--- Aim ---
Locate every line in the records below that holds the word "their" and return each one.

--- Start of Data provided ---

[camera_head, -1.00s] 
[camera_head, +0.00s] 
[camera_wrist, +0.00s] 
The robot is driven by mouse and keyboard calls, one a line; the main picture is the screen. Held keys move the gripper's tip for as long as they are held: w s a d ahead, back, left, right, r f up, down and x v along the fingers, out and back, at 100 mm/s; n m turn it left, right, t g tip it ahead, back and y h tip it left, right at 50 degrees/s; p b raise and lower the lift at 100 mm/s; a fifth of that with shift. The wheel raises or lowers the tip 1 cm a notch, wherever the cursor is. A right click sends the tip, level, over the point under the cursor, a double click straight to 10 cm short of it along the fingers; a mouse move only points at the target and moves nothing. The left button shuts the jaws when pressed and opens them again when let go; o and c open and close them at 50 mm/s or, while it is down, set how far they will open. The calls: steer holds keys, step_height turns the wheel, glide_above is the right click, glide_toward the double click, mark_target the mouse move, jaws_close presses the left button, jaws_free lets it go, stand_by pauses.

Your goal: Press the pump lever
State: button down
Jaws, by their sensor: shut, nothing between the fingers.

--- End of Data provided ---
--- Start of Data provided ---

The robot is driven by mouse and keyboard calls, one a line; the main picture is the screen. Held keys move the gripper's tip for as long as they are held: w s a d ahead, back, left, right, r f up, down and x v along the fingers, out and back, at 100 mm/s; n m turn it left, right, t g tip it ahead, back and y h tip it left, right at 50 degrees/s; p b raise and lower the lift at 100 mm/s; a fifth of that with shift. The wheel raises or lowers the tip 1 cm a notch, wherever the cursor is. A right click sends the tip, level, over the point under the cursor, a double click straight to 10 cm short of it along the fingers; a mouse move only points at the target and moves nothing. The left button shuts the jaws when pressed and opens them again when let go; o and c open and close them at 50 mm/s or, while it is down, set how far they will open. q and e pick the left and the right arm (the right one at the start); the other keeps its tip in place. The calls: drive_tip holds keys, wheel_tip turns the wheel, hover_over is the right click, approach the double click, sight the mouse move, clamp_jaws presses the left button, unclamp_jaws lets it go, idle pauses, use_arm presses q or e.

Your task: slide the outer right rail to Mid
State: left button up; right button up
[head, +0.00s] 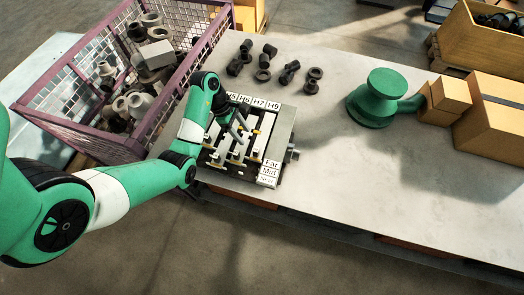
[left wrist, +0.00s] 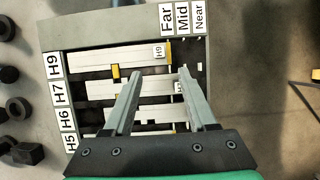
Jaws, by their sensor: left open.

--- End of Data provided ---

--- Problem solution ---
Jaws, by their sensor: shut, nothing between the fingers.
Jaws, by their sensor: left open.

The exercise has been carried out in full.